Every father’s nightmare. You’ll do anything to protect your sons and daughters. How would you handle this impossible choice?
Number 2
“Now be careful, that line of rock salt is the only thing keeping them out,” the man said, welcoming my group into his refuge.
“Sea salt,” I clarified, “sea salt keeps us out.”
https://www.reddit.com/user/bookseer/
This is good, right? A great setup for a horror movie. Bring it.
Number 3
Bullets flew through the mall, ripping clothes to shreds.
In the chaos, no one noticed the mannequins bleeding.
https://www.reddit.com/user/proffessorbiscuit/
Did not see this coming. At all. Well played, Professor Biscuit.
Number 4
The sound of my son calling for my help grew fainter and fainter.
As the batteries in my hearing aides died, I realized it would soon be impossible for me to find him in time.
https://www.reddit.com/user/minithemermaid/
The first three are fantasy and unrealistic.
This one is quite real, and I believe it’s scarier because of it.
Number 5
“I forgot to grab something, I’ll be right back,” said Mom.
As she rounded the corner, out of sight, the cashier began ringing up our groceries.
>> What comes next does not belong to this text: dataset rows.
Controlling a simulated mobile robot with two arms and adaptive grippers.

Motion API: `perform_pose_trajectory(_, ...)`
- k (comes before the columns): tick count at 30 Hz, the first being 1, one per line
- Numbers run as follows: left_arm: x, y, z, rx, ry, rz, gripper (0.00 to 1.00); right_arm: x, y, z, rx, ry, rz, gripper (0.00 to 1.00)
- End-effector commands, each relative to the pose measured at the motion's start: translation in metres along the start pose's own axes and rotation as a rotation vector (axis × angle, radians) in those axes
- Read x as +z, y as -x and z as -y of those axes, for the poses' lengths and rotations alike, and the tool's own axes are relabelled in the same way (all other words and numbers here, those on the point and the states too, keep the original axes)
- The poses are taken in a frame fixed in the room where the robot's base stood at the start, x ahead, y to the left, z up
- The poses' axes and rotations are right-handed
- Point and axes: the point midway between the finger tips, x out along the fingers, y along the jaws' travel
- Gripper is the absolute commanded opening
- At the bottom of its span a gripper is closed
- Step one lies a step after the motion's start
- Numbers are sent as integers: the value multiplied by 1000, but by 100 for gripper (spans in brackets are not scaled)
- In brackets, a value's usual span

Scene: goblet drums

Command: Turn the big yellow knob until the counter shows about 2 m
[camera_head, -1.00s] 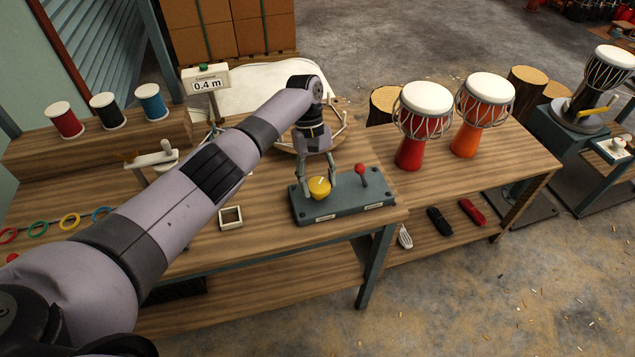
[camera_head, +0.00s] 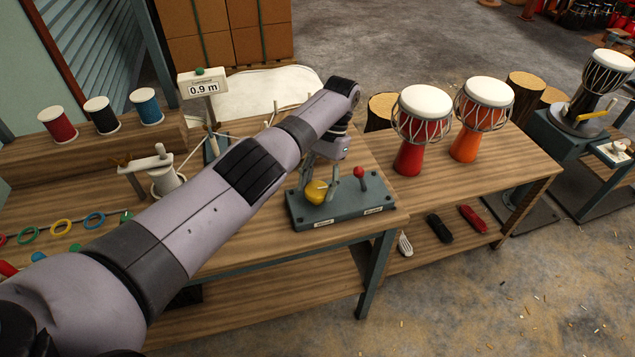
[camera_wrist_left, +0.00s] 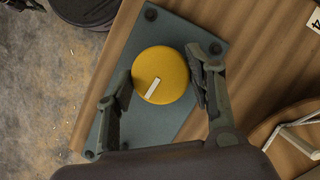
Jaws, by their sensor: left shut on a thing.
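The big yellow knob (camera_head: 316,192) sits on the grey-blue control box (camera_head: 345,207) at the right end of the near bench. In the left wrist view the knob (camera_wrist_left: 160,75) has a white pointer line and lies between the two fingers. My left gripper (camera_head: 327,183) is shut on the knob, with a finger on either side; the left wrist view shows it (camera_wrist_left: 158,85) from above. The counter (camera_head: 203,84) stands on a post at the back of the bench and reads 0.9 m. My right gripper is not in view.
A red-knobbed lever (camera_head: 359,173) stands on the box, close to the gripper's right side. A red drum (camera_head: 411,155) and an orange drum (camera_head: 465,143) stand farther right. Colored spools (camera_head: 100,112) line the back shelf. Colored rings (camera_head: 60,228) lie at the left.

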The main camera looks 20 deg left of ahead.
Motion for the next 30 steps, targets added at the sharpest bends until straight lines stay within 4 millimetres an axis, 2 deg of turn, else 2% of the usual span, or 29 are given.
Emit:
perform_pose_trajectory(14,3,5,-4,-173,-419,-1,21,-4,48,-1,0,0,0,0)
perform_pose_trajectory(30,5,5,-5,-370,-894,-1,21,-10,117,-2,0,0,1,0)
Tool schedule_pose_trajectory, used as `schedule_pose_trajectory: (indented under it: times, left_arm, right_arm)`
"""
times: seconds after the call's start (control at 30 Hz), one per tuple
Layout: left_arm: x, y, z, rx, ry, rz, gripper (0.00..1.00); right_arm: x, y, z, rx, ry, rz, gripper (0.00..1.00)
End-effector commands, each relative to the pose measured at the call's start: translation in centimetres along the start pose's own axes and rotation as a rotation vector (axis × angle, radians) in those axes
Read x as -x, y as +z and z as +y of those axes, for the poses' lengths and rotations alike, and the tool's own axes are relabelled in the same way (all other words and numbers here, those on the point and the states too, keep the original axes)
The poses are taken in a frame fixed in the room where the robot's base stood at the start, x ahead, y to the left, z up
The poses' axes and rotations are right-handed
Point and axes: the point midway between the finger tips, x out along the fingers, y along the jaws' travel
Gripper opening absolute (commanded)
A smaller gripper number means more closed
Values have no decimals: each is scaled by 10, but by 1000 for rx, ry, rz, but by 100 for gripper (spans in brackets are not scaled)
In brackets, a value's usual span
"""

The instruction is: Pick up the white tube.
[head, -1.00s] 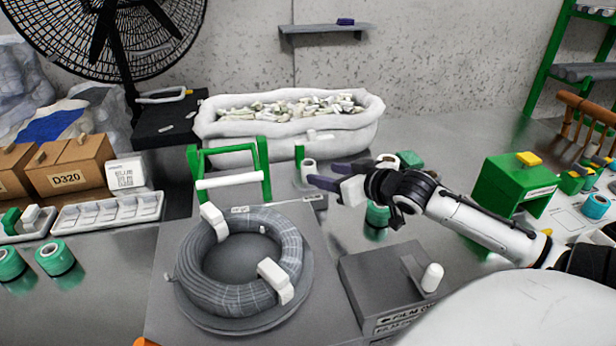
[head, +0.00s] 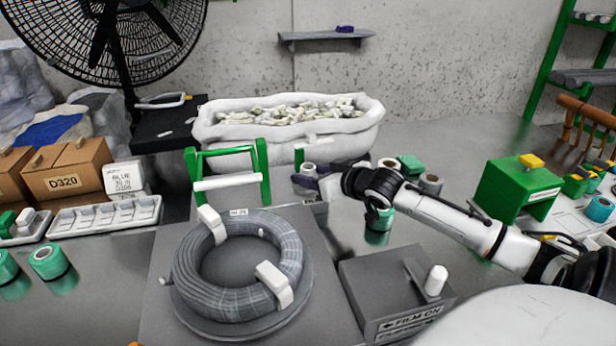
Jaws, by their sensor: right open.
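A short white tube (head: 308,170) with a dark hole in its top stands upright on the bench, just right of a green frame (head: 264,170). A longer white bar (head: 230,181) lies across that green frame. My right gripper (head: 308,183) comes in from the right. Its dark purple fingers are at the short white tube and cover its lower part. I cannot tell whether they touch it. The gripper is open, and neither tube is seen to be lifted. My left gripper is not in view.
A grey cable coil (head: 240,265) with white clips lies on a plate in front. A grey box (head: 395,290) stands right of it. A white padded bin (head: 290,128) of small pieces is behind.

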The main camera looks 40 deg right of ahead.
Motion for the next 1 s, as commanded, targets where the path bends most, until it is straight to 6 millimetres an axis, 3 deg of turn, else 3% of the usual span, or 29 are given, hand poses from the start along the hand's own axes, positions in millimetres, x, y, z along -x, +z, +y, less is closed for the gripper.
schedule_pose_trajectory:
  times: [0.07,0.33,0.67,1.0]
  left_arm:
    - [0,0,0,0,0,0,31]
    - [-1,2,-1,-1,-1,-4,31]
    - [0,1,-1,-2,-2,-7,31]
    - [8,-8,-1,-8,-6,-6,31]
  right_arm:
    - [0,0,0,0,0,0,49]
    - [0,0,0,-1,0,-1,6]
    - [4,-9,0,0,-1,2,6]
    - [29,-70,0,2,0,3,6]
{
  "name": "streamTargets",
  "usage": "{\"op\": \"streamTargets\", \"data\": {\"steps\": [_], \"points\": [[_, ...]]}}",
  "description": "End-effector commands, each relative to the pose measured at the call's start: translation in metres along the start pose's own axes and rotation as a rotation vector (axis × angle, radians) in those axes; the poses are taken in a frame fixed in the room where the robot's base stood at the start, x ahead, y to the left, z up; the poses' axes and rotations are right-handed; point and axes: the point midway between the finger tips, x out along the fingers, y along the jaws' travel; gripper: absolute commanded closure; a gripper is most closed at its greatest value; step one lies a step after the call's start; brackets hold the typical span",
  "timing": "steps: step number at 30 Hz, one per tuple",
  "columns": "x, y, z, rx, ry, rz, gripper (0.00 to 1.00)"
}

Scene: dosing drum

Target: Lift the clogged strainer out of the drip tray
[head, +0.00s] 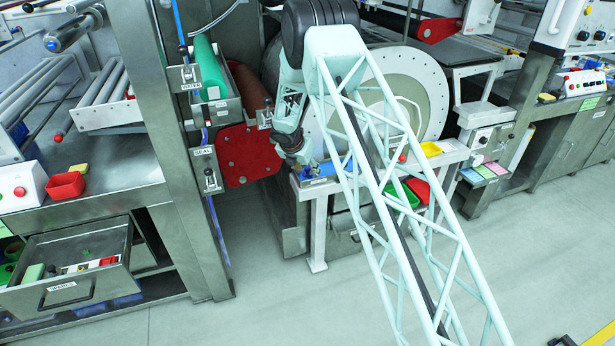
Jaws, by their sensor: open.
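My gripper (306,167) is small in the head view, pointing down at the left end of a pale bench (319,198) in front of the large round drum flange (428,82). It is open. A blue item (322,171) lies on the bench close to the fingertips; I cannot tell whether they touch. I cannot make out the strainer or say for certain which part is the drip tray. My lattice arm link hides much of the bench and drum.
Green (409,197) and red (420,189) bins sit by the bench, and a yellow tray (431,149) lies on its right end. A steel post (180,190) and red plate (247,155) stand left of the gripper. An open drawer (68,262) juts out at lower left. The floor in front is clear.

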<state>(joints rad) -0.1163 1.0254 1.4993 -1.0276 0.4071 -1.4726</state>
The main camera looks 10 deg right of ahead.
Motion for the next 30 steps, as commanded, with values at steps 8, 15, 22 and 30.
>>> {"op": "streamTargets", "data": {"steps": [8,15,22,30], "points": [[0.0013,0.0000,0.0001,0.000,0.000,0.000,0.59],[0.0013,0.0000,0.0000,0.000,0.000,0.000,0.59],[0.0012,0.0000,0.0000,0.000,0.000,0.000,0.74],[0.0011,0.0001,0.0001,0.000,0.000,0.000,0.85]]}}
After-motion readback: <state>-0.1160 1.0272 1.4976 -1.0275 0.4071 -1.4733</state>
https://www.reddit.com/user/undflight/
Here we go: comedy instead of horror. We’ve all felt that stab of panic as our wife, husband, son or mother leaves you in line at Safeway or Costco “to grab something real quick,” then you stand there, waiting forever as the person in front of you finishes checking out and you empty your cart onto the belt slower and slower as there is absolutely no sign of them, and the checker starts giving you the side eye because there are four people waiting behind your slow butt, so what is your problem, so where are there, did they get lost or kidnapped, and should you leave the line to save them from a serial killer only to get embarrassed when they show up with that bottle of white wine they were looking for? WHERE ARE THEY, AND SHOULD WE CALL THE POLICE?
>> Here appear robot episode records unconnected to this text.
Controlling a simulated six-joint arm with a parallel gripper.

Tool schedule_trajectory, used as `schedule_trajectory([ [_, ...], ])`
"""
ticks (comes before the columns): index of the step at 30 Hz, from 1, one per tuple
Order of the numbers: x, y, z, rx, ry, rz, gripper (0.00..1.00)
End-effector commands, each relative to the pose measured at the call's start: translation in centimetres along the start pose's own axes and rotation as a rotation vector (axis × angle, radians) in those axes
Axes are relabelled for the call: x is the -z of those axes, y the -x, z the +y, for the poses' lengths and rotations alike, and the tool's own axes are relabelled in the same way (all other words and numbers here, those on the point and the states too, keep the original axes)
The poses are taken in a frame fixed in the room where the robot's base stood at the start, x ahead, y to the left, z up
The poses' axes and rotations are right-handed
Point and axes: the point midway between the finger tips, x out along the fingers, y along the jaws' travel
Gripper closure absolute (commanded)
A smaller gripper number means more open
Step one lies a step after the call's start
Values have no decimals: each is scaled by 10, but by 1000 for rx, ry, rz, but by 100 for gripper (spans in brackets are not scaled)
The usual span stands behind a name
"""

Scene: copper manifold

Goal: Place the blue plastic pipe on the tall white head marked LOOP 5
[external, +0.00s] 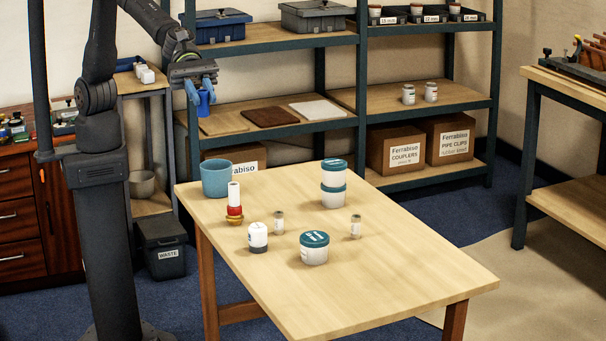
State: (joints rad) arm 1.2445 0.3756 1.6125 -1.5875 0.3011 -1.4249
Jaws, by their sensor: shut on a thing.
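My gripper (202,88) is raised in the upper left, above and behind the table's far left corner. It is shut on the blue plastic pipe (203,105), which hangs roughly upright between the fingers, clear of the table. The gripper hides the pipe's upper part. A tall white cylinder (234,191) stands on a red and brass stack on the table, below and to the right of the gripper. A shorter white cylinder (257,235) with a dark base stands nearer. I cannot read LOOP 5 on either, so I cannot tell which is the marked head.
On the table (390,270) stand a blue pot (215,179), stacked teal-lidded tubs (333,185), another teal-lidded tub (314,249) and two small jars (355,227). The table's right and front are clear. Shelving (345,100) with boxes stands behind; a waste bin (163,247) is at left.

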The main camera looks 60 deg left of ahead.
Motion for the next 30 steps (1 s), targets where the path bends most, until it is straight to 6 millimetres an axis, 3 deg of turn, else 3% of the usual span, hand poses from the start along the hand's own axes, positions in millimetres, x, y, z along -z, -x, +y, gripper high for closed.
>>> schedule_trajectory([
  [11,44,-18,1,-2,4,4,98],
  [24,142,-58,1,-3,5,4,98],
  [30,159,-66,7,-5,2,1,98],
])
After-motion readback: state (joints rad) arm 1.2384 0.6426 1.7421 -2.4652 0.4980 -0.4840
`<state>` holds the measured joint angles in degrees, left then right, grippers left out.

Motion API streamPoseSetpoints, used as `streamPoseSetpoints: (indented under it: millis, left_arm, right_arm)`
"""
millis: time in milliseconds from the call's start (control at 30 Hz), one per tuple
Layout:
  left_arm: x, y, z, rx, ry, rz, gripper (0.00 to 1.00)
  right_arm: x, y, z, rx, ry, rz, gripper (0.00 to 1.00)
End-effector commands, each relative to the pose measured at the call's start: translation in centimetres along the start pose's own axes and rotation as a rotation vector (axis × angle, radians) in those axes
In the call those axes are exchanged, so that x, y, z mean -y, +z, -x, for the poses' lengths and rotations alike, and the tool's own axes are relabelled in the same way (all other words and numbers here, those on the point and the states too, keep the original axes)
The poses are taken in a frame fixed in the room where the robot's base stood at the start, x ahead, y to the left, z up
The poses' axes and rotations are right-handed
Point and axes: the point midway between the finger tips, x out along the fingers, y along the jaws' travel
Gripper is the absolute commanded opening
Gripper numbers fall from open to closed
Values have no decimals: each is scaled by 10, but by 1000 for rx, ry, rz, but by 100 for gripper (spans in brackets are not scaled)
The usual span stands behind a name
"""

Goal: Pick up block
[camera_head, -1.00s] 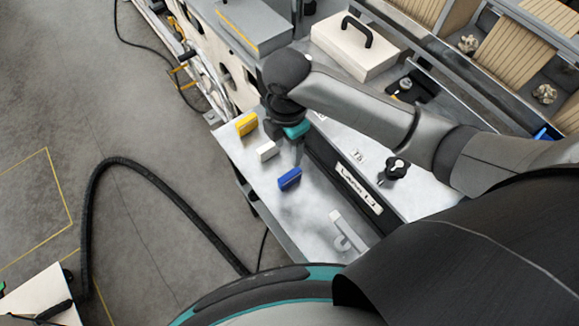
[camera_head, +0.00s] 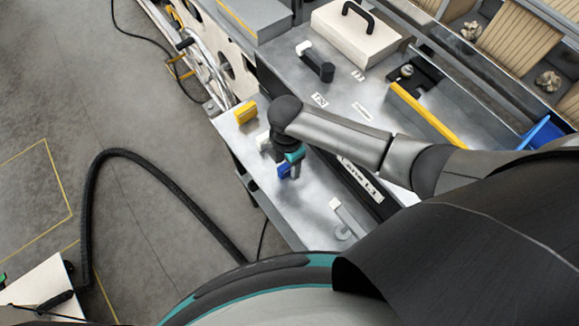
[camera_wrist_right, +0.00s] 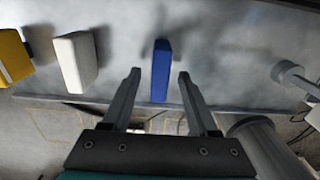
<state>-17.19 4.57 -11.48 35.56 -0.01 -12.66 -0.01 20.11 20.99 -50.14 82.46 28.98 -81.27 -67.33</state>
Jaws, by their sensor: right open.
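A blue block (camera_head: 284,170) stands on a grey metal shelf (camera_head: 312,215), partly covered by my right gripper (camera_head: 292,168) in the head view. In the right wrist view, my right gripper (camera_wrist_right: 160,76) is open and the blue block (camera_wrist_right: 161,65) shows between its two fingertips, with gaps on both sides. I cannot tell how far the fingertips are above the shelf. A white block (camera_head: 262,141), partly hidden by my wrist, and a yellow block (camera_head: 246,112) stand farther along the shelf. The white one (camera_wrist_right: 76,62) and yellow one (camera_wrist_right: 14,57) are left in the wrist view. My left gripper is not in view.
A dark raised edge with a white label (camera_head: 360,180) borders the shelf on the right. A light hook-shaped part (camera_head: 343,220) lies near the shelf's near end. A beige box with a black handle (camera_head: 354,38) stands at the back. A black hose (camera_head: 150,165) crosses the floor.

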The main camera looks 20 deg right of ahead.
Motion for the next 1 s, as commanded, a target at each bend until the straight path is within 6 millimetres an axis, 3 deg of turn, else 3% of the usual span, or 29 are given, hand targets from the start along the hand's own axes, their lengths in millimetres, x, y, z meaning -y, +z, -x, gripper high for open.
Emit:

So yeah, this one is funny, and a little horrific, because we have all been there. And will be there again.
What two-sentence stories can teach us all
Every genre of writing tends to get wrapped up in its own pet jargon, theories, practices, and templates.
A news story has to use the inverted pyramid. Every press release needs a first-graf lede, then a quote in the second graf. Detective heroes are alcoholic loner rebels paired up with a square sidekick who has a family.
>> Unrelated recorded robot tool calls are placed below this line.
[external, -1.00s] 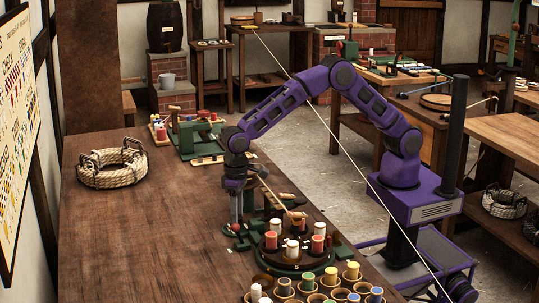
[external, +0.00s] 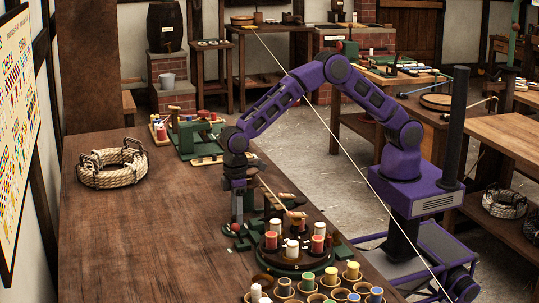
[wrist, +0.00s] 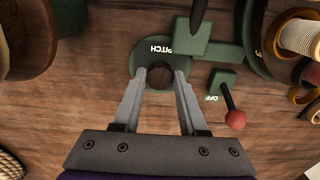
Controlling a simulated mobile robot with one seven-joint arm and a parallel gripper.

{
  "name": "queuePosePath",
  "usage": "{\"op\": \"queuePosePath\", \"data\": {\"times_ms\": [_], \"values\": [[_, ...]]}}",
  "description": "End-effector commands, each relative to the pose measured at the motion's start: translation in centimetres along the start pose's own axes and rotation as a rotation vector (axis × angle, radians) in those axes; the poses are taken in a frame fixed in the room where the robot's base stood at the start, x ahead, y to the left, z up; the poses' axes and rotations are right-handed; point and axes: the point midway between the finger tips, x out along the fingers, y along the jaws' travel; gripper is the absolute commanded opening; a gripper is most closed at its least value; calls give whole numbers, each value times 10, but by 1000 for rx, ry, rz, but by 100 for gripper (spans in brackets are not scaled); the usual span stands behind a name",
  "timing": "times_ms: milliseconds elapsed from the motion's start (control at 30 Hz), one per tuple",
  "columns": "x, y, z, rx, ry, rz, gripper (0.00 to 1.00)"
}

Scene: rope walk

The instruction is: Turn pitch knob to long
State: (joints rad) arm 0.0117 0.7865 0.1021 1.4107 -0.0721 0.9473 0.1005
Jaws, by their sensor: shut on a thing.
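The pitch knob (wrist: 160,76) is a small dark round knob on a green base marked "PITCH" (wrist: 160,49) in the wrist view. My gripper (wrist: 162,76) points straight down with its fingertips on either side of the knob, shut on it. In the external view my gripper (external: 238,221) is low over the green fittings beside the round bobbin stand. The knob is hidden there. I see no "long" mark, and which way the knob points cannot be told.
A red-balled lever (wrist: 235,119) by an "OFF" mark sits close to the right finger in the wrist view. The round stand with bobbins (external: 291,268) is close by.

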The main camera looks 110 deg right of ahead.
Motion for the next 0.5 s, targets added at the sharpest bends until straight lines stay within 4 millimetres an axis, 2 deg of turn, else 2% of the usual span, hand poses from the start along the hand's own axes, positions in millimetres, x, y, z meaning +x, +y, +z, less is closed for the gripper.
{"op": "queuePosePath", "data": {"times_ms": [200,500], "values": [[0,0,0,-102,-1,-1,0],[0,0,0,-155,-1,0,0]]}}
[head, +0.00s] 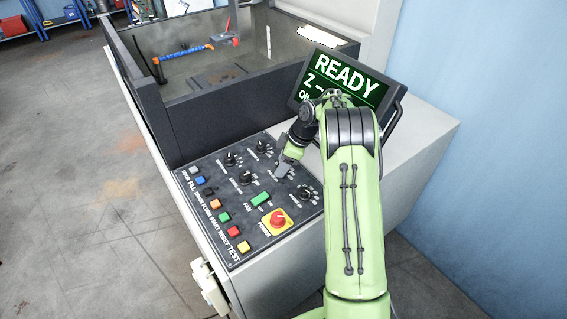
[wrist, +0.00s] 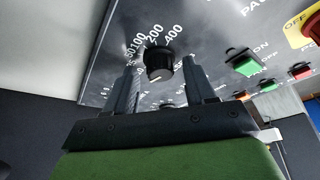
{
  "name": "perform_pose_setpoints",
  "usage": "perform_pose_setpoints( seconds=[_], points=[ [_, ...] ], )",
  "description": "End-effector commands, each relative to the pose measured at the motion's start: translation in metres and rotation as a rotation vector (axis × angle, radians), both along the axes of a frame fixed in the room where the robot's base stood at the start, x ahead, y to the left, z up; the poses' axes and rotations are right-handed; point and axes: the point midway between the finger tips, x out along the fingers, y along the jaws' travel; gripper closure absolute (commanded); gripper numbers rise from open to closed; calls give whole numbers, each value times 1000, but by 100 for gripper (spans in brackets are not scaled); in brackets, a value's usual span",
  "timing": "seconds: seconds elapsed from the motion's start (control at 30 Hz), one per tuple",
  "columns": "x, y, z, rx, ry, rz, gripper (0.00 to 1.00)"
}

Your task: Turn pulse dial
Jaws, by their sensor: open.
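A black round dial (wrist: 158,62) with a pale pointer line shows in the wrist view. Numbers including 50, 100, 200 and 400 curve around it; no name for it is readable. My gripper (wrist: 160,82) is open, its two grey fingers standing left and right of the dial with visible gaps. I cannot tell how deep the fingertips reach over it. In the head view my gripper (head: 284,167) is low at the right part of the black control panel (head: 215,181), and it hides the panel just beneath it.
Other black dials (head: 231,159) stand close by on the panel. A green FAN switch (head: 261,199), a red power knob on a yellow plate (head: 277,220) and a row of coloured buttons (head: 224,217) lie nearer. The READY screen (head: 346,80) rises behind my arm.

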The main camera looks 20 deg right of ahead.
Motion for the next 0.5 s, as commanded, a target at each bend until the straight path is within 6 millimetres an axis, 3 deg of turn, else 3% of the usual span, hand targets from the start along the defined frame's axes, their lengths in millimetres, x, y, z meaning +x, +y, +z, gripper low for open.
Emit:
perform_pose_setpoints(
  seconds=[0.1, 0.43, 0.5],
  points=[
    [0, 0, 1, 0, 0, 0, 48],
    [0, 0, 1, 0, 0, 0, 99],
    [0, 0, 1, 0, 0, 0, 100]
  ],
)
Two-sentence stories toss all of that and return us to the basics.
The first sentence is a setup, making us curious about what happens next.
In the second sentence, we get the payoff.
That’s it.
Comedians are doing the same thing, which is why most jokes are two-sentences. All you need is a setup and a payoff.
Sure, it helps to add more flourishes, and a longer story–or joke–can have a greater payoff.
Look again at those four examples. There isn’t a single name to any character, no description of their age, hair, face, body, backstory. Zero.
Because you don’t need those things to generate interest.
Homework
Do some two-sentence stories. A joke, a horror story, a shocking idea. Whatever.
Then take whatever you’re writing and boil it down to two sentences. Setup and payoff.
Note: making each sentence 400 words is not okay, Cheaty McCheatypants.